* Instruction: Quote, please, the line with "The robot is", the line with "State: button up", and every line between them, exactly and with nothing else.
** start Data **
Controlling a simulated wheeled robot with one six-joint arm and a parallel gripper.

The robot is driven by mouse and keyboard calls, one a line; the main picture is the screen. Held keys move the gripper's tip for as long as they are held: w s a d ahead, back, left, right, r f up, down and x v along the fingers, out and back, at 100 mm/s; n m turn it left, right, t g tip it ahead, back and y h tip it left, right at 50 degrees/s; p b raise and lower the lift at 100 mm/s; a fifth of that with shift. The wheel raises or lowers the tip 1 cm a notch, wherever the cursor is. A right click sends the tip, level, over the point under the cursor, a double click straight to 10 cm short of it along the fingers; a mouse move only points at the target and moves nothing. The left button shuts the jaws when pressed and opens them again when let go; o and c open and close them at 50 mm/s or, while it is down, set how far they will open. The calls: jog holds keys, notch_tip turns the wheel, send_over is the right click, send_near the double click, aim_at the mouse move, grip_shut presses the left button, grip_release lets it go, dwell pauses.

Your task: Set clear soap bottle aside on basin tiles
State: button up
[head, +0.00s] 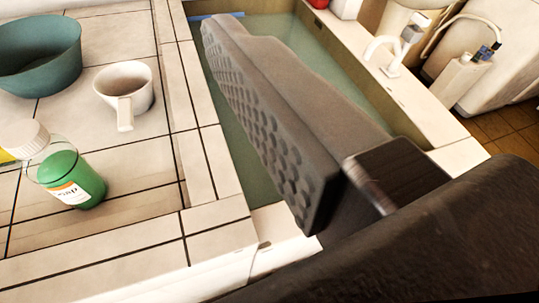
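The clear soap bottle (72,179) stands on the pale basin tiles (128,237) at the left. It holds green liquid and has a white label and a white cap. My gripper (235,45) reaches over the water, right of the bottle and clear of it. A grey finger with a dimpled face fills the middle of the view. Nothing shows against the dimpled face. I cannot make out a separate second finger, so the opening is unclear.
A white mug (127,88) and a teal bowl (38,48) stand on the tiles behind the bottle. The sunken basin (228,150) holds greenish water. A white tap (388,50) is on its right rim. Tiles in front of and right of the bottle are bare.

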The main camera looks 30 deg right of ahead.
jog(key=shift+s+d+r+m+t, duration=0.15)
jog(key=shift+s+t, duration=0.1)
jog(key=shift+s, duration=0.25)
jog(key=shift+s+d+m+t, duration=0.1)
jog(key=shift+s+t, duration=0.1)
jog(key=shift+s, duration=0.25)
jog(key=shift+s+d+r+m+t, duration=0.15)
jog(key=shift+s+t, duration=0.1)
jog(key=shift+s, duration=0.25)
** end Data **
* Response to this task:
The robot is driven by mouse and keyboard calls, one a line; the main picture is the screen. Held keys move the gripper's tip for as long as they are held: w s a d ahead, back, left, right, r f up, down and x v along the fingers, out and back, at 100 mm/s; n m turn it left, right, t g tip it ahead, back and y h tip it left, right at 50 degrees/s; p b raise and lower the lift at 100 mm/s; a fifth of that with shift. The wheel raises or lowers the tip 1 cm a notch, wherever the cursor is. A right click sends the tip, level, over the point under the cursor, a double click straight to 10 cm short of it along the fingers; a mouse move only points at the target and moves nothing. The left button shuts the jaws when pressed and opens them again when let go; o and c open and close them at 50 mm/s or, while it is down, set how far they will open. The calls: jog holds keys, notch_tip turns the wheel, send_over is the right click, send_near the double click, aim_at the mouse move, grip_shut presses the left button, grip_release lets it go, dwell pauses.

Your task: Set clear soap bottle aside on basin tiles
State: button up

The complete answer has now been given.